PROBLEM TO WORK ON:
Starting from the line that contains "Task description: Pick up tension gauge", copy every line exactly until the line that contains "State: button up", which is also included.

STORED DATA:
-- start --

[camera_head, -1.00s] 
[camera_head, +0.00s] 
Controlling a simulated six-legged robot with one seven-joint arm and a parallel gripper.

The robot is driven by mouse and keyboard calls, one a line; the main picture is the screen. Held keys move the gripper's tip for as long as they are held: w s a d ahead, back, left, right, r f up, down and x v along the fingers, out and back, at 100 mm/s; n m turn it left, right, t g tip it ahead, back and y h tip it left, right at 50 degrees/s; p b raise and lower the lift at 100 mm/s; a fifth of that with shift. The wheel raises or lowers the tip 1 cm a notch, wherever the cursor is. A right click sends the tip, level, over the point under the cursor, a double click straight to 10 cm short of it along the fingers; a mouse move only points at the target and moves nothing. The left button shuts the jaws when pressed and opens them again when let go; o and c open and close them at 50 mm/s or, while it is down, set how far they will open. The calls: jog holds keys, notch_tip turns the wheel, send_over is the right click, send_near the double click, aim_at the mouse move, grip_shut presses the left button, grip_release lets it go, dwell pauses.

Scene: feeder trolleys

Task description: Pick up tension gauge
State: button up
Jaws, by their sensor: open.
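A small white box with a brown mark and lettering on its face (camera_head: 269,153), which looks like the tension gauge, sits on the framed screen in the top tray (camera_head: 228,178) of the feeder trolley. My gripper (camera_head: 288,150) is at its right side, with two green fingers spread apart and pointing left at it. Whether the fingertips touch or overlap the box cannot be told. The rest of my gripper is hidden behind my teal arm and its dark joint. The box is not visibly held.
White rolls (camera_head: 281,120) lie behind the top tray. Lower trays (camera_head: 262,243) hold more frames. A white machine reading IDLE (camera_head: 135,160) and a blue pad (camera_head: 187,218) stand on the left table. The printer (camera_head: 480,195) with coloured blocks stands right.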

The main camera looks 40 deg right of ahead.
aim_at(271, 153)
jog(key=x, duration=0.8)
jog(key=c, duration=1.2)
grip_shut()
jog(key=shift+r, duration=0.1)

-- end --

EXERCISE RESPONSE:
Task description: Pick up tension gauge
State: button up

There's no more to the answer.